Written task:
Search the data for the word "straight". Reproduce every line where it is found.

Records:
= = =

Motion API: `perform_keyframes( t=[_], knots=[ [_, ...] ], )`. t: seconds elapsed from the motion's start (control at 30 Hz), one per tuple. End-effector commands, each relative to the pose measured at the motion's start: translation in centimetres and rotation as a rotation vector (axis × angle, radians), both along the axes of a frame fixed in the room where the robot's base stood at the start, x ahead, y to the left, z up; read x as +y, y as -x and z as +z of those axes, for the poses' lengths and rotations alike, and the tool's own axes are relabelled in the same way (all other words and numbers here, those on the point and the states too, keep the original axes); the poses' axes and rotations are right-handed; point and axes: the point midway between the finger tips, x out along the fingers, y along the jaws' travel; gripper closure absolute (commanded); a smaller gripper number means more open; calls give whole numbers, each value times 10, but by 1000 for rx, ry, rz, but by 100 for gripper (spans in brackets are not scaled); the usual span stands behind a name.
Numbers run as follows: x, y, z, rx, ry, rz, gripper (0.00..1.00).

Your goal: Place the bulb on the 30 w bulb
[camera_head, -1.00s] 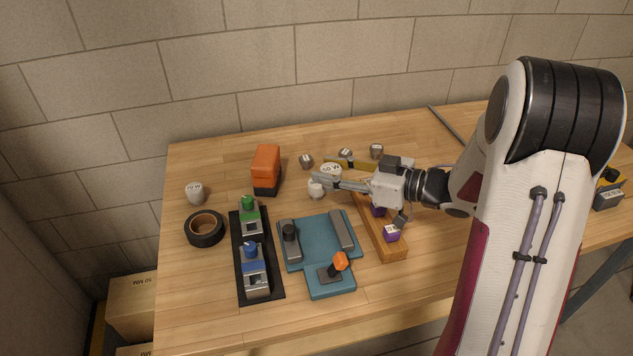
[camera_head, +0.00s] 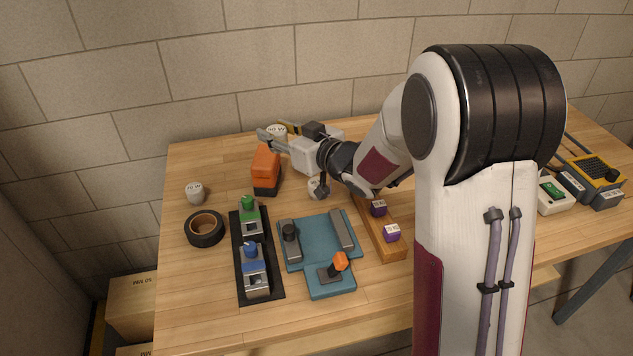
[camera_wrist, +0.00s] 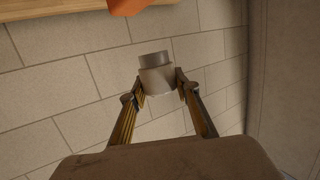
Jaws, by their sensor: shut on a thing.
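My gripper (camera_head: 268,137) is shut on a pale bulb (camera_head: 277,129) and holds it in the air near the back wall, above and behind the orange block. The bulb's label is too small to read surely. In the wrist view the held bulb (camera_wrist: 157,78) sits between my gripper's fingertips (camera_wrist: 159,90), with its grey cap pointing away. A second pale bulb (camera_head: 195,193) stands on the table at the far left, with a label that may read 30 W or 70 W. A third pale bulb (camera_head: 317,188) is on the table, partly hidden by my arm.
An orange and black block (camera_head: 265,170) stands below my gripper. A tape roll (camera_head: 204,229), a black rail (camera_head: 264,275) with green and blue parts, a teal fixture (camera_head: 320,250) and a wooden strip (camera_head: 385,240) stand nearer. The back left table is clear.

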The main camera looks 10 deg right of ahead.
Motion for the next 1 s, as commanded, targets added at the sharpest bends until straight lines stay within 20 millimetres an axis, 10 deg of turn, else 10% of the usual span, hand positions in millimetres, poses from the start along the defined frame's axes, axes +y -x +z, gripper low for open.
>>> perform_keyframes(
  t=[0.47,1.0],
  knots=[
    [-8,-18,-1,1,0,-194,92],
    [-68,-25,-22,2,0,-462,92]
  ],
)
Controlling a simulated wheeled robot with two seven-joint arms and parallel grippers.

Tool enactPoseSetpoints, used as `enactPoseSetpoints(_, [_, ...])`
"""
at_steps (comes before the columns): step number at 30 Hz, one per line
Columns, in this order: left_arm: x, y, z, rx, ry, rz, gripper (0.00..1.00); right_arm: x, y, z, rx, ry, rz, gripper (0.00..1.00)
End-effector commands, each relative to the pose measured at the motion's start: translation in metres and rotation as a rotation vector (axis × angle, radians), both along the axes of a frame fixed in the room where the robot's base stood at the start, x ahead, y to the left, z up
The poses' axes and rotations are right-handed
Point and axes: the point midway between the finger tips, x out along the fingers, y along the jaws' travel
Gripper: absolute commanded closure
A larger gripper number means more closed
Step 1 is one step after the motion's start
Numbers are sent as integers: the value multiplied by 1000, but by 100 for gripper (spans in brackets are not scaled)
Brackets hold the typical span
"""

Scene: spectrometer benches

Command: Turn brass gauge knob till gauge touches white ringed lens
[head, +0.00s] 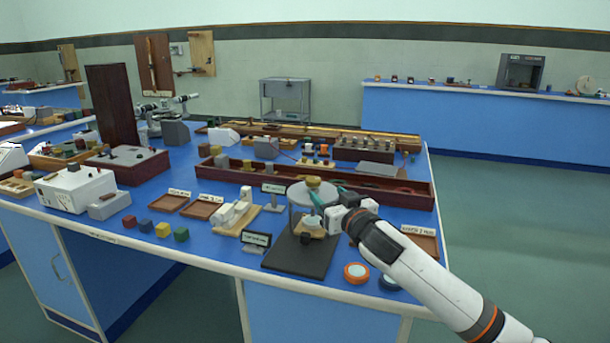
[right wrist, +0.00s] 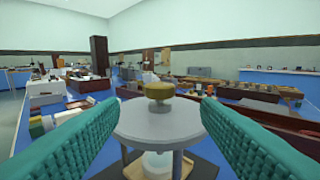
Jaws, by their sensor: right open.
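The brass gauge knob (head: 313,182) sits on top of a round grey plate (head: 300,195) held on legs over a dark base (head: 290,254). In the right wrist view the knob (right wrist: 160,91) stands ahead, centred between my fingers. A small white round piece (right wrist: 158,163), perhaps the white ringed lens, lies under the plate; the gap between it and the gauge tip is hidden. My right gripper (head: 326,192) is open, its teal fingers level with the knob on its right side and apart from it. My left gripper is out of view.
An orange-ringed disc (head: 356,272) and a dark blue-ringed disc (head: 389,282) lie near the front edge. A small dark sign (head: 256,239) stands left of the base. A long red tray (head: 390,190) runs behind. Coloured cubes (head: 162,229) lie at left.

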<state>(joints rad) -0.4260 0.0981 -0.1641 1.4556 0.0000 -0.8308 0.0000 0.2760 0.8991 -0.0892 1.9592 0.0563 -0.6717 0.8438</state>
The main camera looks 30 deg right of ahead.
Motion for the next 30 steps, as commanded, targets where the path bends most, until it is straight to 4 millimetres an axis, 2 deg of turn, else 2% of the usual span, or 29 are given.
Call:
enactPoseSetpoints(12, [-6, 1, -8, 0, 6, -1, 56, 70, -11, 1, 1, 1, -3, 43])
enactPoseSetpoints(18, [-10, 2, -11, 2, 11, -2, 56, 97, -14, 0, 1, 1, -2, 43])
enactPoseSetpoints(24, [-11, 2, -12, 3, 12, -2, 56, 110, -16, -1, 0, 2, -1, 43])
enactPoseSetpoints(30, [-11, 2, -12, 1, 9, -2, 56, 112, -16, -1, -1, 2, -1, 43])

= = =

Complete answer:
Motion for the next 1 s, as commanded, targets added at the sharpest bends until straight lines stay within 20 millimetres an axis, 10 deg of turn, else 10% of the usual span, hand positions in millimetres, poses from the start along the defined frame's axes, axes +y -x +z, gripper low for open.
Motion for the next 30 steps, as commanded, targets where the path bends most, until it is straight to 4 millimetres an axis, 2 deg of turn, else 2% of the usual span, or 29 are given.

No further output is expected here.